In his twilight, Maurice has seized on two obsessions: his runaway, not entirely requited love for Jessie, and nostalgia for two long-abandoned loves: his wife (Vanessa Redgrave, hitting all the right notes) and the seaside of his youth. For Jessie's part, the urbane, semi-famous Maurice represents the glamour that has eluded her thus far and, more importantly, an attentive male companion who hangs on her every word. She senses the danger in their friendship, but Maurice takes small, sly steps with her. "I'm impotent, of course," he says. "I can still take a theoretical interest."

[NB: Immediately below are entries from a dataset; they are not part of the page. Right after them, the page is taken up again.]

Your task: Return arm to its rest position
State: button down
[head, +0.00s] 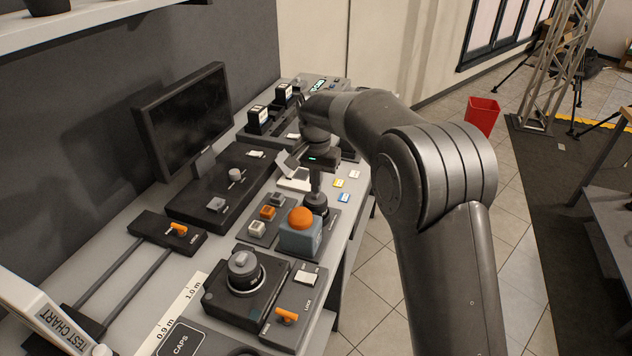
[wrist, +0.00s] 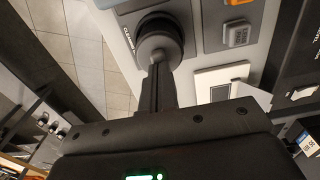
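My gripper (head: 316,187) points down over the console at the right front part of the desk. Its fingers show as one narrow dark column, close together, also in the wrist view (wrist: 157,88). Just beyond the tips is a round black knob (head: 316,205), which also shows in the wrist view (wrist: 158,38). Whether the tips touch the knob is hard to tell. My arm reaches in from the lower right of the head view, bent at the elbow.
An orange dome button (head: 301,217) on a blue-grey box stands close in front of the gripper. A black dial unit (head: 244,273), a monitor (head: 184,118) and other control panels crowd the desk. A red bin (head: 482,115) stands on the floor. The floor right of the desk is open.

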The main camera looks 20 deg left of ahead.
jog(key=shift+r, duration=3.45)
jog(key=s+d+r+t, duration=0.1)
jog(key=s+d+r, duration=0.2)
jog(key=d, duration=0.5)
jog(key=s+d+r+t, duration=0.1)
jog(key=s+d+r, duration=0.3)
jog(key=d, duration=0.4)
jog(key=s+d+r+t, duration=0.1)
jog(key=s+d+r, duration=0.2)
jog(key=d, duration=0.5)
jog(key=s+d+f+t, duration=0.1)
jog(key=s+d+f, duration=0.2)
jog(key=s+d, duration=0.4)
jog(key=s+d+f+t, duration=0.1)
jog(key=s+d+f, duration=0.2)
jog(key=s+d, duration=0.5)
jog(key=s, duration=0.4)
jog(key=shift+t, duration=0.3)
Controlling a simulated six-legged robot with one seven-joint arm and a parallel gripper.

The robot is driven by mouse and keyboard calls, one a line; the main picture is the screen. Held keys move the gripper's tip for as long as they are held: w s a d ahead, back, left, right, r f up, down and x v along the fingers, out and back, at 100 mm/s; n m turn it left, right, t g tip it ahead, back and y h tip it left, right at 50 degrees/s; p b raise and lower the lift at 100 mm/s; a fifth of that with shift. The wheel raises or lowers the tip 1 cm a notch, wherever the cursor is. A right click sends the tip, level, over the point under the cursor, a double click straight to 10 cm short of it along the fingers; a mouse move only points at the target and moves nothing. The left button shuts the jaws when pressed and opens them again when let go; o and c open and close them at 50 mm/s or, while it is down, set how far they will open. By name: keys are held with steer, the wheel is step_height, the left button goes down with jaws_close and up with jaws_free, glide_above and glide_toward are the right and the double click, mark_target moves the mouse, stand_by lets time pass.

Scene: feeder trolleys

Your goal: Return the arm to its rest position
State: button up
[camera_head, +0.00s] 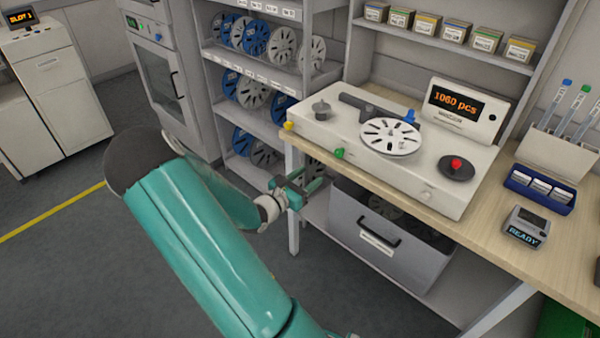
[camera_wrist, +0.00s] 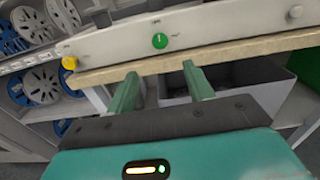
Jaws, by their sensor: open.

With its incorrigably forward old man attracted to a young woman who toggles between cruelty and kindness, the film evokes Diary of a Mad Old Man, a Japanese novel that was nearly adapted by Merchant-Ivory a few years ago. As in the novel, affectionate gestures are negotiated ("You can smell my neck...no kissing") and health issues raise the stakes. With mortality never far from the mind, touching a hand or even clipping a toenail becomes a dramatic event.

Though the cumulative effect of the film is deeply heartfelt, Venus runs on witty dialogue, much of it the snappily rhythmic patter between Maurice, Ian, and a third thespian, Donald (Richard Griffiths of The History Boys). Though the humor flirts with broadness, this isn't Grumpiest Old Men: the theatrical men's tart epigrams effectively counterpoint the film's weightier considerations. O'Toole even performs a bit of spectacular slapstick in an art studio.

O'Toole gives a magnificent old-lion performance (complete with Shakespearean sonnet recitations) in a role that allows both subtlety and theatrical vigor. Phillips and Griffiths make highly amusing foils and, as the callow youth trying with difficulty to better herself, Whittaker more than holds her own. She is, of course, the unexpected Venus of the title, her beauty and magnetism blossoming by the moment. She may, as Maurice explains, lead mortals to "foolishness and despair," but she also enlivens their senses; so too does Michell's lovely film. Charmed, I'm sure.